Dans cette optique, Bank Al-Maghrib (BAM) a préparé, avec le soutien de la Banque mondiale, un nouveau projet de loi réglementant les cryptoassets, qui s'orientent désormais vers un processus d'adoption. 

Siège de Bank al-Maghrib à Rabat, Maroc - Depositphotos

Réflexions sur les implications numériques et l'intégration des crypto-actifs

En ce qui concerne les monnaies numériques des banques centrales, on tentera de définir dans quelle mesure cette nouvelle forme de monnaie contribuerait aux objectifs publics et essentiellement financiers du pays.

Il faut ajouter que le projet des monnaies numériques de la CBDC a été lancé il y a trois ans dans le but, en l'occurrence, d'anticiper et d'orienter les choix et décisions stratégiques de Bank Al-Maghrib. Ce projet vise également à permettre l'apprentissage de ces nouveaux développements mondiaux importants.

Jouahri a poursuivi, en ce qui concerne les crypto-actifs, que « c'est un travail de longue haleine qui doit prendre en compte le contexte socio-économique national, l'évolution de l'environnement régional et international, ainsi que l'impact sur certaines missions de la Banque centrale, notamment la politique monétaire et la stabilité financière ».

En matière de cybersécurité, Bank Al-Maghrib a créé une communauté dédiée, dirigée par l'écosystème financier et les régulateurs. Au niveau international, la Banque a rejoint un certain nombre d'organismes spécialisés dans le domaine de la cybersécurité et permettant le partage d'expériences et l'échange d'informations. 
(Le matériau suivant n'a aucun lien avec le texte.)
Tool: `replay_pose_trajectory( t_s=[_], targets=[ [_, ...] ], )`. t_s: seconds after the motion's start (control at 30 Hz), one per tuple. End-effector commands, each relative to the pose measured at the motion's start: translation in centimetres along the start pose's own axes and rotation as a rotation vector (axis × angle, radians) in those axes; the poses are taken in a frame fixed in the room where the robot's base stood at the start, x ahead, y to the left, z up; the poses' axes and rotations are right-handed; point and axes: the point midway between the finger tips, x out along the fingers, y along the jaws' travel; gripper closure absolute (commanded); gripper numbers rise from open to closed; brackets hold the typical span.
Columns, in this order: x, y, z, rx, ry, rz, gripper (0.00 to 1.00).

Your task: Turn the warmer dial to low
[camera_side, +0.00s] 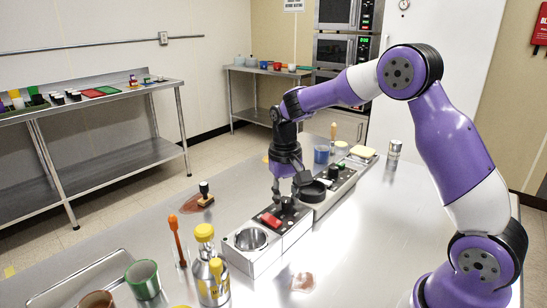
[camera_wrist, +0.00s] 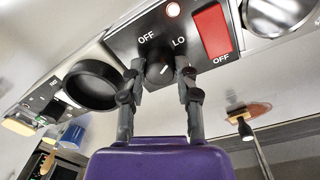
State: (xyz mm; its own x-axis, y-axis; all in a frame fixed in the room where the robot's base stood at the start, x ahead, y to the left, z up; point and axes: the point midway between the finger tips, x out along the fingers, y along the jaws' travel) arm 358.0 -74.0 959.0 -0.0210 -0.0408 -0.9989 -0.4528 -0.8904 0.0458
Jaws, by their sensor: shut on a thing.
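The warmer dial (camera_wrist: 158,73) is a dark round knob with a small white mark, on a black panel (camera_wrist: 125,42) printed OFF and LO. The mark's exact setting is hard to read. My gripper (camera_wrist: 161,68) is shut on the dial, with one finger on each side of it. In the side view my gripper (camera_side: 286,200) points down onto the panel, and the fingers hide the dial.
A red rocker switch (camera_wrist: 212,30) marked OFF sits close to the right finger. A round metal well (camera_side: 250,239) and a black round pan (camera_wrist: 93,83) flank the panel. A yellow-capped bottle (camera_side: 212,275), an orange-handled tool (camera_side: 177,240) and a green cup (camera_side: 143,279) stand nearby. The table's right side is mostly clear.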

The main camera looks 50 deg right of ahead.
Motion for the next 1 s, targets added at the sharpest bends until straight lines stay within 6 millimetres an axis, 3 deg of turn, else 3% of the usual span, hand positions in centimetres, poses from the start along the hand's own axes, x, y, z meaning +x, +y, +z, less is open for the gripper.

Jouahri a conclu en déclarant qu'une réflexion et des efforts combinés sur ces questions au niveau du continent sont essentiels pour comprendre pleinement les avantages de la numérisation, tout en veillant à ce que les risques liés à ces nouveaux développements soient réduits.

Cette évolution marque une étape importante pour le Maroc, qui avait auparavant interdit les crypto-monnaies. Alors que le projet de loi poursuit son parcours législatif, Bank Al-Maghrib continue de démontrer son ambition de s'adapter aux transformations du contexte financier mondial, sans négliger la stabilité du système financier national.